RT: Fifteen years old, uh-huh.

AL: What do you know about how he got over here and where he came to?

RT: Well, I think he was accompanied by an older friend. But at that time, because the country of Japan was careful about who they sent over, they also had some ministers, Christian ministers who came and who facilitated their getting to the United States, and they also, in San Francisco, for instance, the minister was also responsible to kind of watch over these young men and make sure that they conducted themselves well and had a community. So that's all I can say.

AL: So he came to San Francisco?

RT: San Francisco, yes.

AL: And you said that was about 1900?

RT: Year 1900.

AL: Do you know if he had any other family over here? You said he had an older...

RT: He might have had an older brother, not here in this country.

AL: Do you know how he made his living when he came to San Francisco?

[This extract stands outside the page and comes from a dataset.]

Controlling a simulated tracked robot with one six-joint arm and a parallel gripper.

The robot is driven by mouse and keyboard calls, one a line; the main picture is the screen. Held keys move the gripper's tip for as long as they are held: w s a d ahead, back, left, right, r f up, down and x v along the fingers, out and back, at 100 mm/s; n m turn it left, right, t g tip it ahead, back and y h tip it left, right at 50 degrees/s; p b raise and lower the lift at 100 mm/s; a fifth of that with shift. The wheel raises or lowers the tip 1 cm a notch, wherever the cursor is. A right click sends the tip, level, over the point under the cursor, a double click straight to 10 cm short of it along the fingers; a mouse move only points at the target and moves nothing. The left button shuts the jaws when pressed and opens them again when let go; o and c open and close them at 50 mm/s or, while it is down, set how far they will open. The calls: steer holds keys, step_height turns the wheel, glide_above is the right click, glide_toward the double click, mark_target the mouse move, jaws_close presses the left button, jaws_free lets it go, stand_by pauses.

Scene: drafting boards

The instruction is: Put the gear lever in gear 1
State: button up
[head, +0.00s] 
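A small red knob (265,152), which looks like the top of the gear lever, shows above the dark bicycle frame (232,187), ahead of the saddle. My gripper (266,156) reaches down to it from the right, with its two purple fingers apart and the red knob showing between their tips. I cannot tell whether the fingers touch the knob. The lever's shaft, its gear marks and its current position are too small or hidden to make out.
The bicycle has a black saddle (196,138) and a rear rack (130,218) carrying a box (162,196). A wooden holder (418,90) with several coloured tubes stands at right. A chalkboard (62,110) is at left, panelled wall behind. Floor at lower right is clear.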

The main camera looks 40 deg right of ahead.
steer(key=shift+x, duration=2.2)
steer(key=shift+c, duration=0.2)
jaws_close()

RT: Well, he had no skills except what he knew what to do, being a craftsman's son. He was ready to do anything that was expected of him. In the year 1906, the great earthquake occurred in San Francisco, and I think he just went around helping with whatever cleanup there was to do. He worked... oh, I know, he worked -- oh, I know. He worked in a laundry, and back in those days, for hotels and other reasons, there was quite a large, of course, the Asian population were in charge of, were asked to do the laundry. And he mentioned that as a young man he was pushing these tumblers that tumbled the towels and sheets, the linens, and it was all done by hand, and he said he just did this practically all night long, or all day and all night. He said he could even take a nap while he was doing it, it was just a matter of physical, being able to have the sturdiness to do it. And he was, for a Japanese, I think, he was about 5 feet 5 or 6, and was well-built. So he did that kind of work. He didn't like doing work for other people, the language problem was probably the biggest impediment. And so never having learned English, he had difficulty dealing with employers and understanding.

So a lot of these young men wanted to just go out and be their own bosses, so he did different things. He would fish, he tried being a fisherman in California. We lived on the coastline, do you know abalone? You know what abalones are? There were abalones all over the place.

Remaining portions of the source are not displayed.